__EXERCISE DIRECTIONS__:
Repeat the lines of the data that follow, please, starting at the first and stopping after the one with "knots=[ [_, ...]".
start DATA EXCERPT
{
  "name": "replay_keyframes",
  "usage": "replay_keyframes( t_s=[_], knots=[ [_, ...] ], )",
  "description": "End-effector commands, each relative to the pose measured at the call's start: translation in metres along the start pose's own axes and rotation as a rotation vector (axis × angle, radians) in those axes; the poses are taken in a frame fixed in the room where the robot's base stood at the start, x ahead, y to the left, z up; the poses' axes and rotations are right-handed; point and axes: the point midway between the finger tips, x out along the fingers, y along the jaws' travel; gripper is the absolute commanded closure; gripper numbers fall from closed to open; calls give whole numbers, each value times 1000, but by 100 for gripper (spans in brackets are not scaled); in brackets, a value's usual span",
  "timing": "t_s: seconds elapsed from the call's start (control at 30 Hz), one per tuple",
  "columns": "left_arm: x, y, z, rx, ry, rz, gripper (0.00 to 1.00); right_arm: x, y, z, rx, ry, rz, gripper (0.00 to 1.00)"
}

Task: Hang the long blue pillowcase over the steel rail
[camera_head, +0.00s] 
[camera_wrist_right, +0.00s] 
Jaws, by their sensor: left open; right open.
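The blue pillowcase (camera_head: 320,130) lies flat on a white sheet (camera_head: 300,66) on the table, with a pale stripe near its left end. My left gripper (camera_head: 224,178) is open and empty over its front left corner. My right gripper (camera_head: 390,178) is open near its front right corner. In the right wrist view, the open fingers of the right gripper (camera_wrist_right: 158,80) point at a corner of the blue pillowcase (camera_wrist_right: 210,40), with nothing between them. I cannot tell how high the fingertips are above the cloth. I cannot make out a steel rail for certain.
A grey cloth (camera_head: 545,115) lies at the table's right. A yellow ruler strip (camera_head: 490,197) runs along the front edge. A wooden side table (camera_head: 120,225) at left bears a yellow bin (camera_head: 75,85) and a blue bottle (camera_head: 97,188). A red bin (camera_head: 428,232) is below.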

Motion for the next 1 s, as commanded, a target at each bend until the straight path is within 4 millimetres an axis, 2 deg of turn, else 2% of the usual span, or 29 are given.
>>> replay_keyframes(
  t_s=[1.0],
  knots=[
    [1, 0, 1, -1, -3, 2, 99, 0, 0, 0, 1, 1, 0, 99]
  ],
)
end DATA EXCERPT
__OUTPUT BELOW__:
{
  "name": "replay_keyframes",
  "usage": "replay_keyframes( t_s=[_], knots=[ [_, ...] ], )",

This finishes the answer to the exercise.